● What this task involves
Return the whole listing, line for line, without the pictures in it.

● Dataset excerpt
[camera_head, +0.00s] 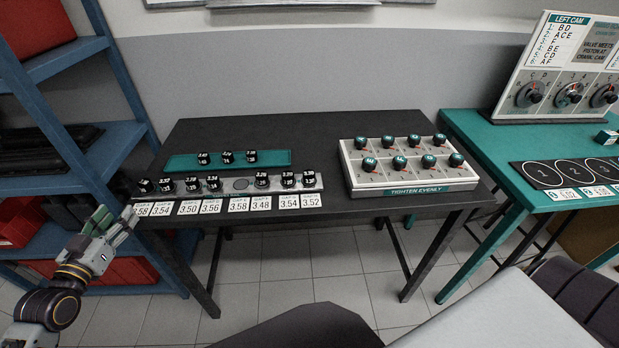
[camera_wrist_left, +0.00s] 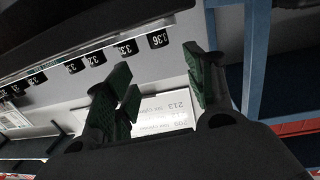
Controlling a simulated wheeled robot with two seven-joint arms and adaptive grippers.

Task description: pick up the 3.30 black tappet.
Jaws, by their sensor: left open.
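Several black tappets with white numbers stand on a grey rail (camera_head: 241,184) on the dark table, such as the far-left one (camera_head: 145,185). Three more, one at the middle (camera_head: 227,157), stand on a teal tray (camera_head: 180,163) behind it. The numbers are too small for me to tell which tappet is the 3.30 one. My left gripper (camera_head: 116,215) is open and empty, off the table's front-left corner, left of the gap cards. In the left wrist view its fingers (camera_wrist_left: 157,65) are apart, with numbered black tappets (camera_wrist_left: 128,47) beyond them. My right gripper is not in view.
White gap cards (camera_head: 211,206) line the table's front edge. A white block with several black knobs (camera_head: 362,190) stands at the table's right. A blue shelf (camera_head: 95,150) rises close by on the left. A teal table (camera_head: 500,150) with a cam board (camera_head: 565,60) is at right.

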● Output of the task
[camera_head, +0.00s] 
[camera_wrist_left, +0.00s] 
Controlling a simulated wheeled robot with two seven-joint arms and adaptive grippers.

Task description: pick up the 3.30 black tappet.
Jaws, by their sensor: left open.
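Several black tappets with white numbers stand on a grey rail (camera_head: 241,184) on the dark table, such as the far-left one (camera_head: 145,185). Three more, one at the middle (camera_head: 227,157), stand on a teal tray (camera_head: 180,163) behind it. The numbers are too small for me to tell which tappet is the 3.30 one. My left gripper (camera_head: 116,215) is open and empty, off the table's front-left corner, left of the gap cards. In the left wrist view its fingers (camera_wrist_left: 157,65) are apart, with numbered black tappets (camera_wrist_left: 128,47) beyond them. My right gripper is not in view.
White gap cards (camera_head: 211,206) line the table's front edge. A white block with several black knobs (camera_head: 362,190) stands at the table's right. A blue shelf (camera_head: 95,150) rises close by on the left. A teal table (camera_head: 500,150) with a cam board (camera_head: 565,60) is at right.

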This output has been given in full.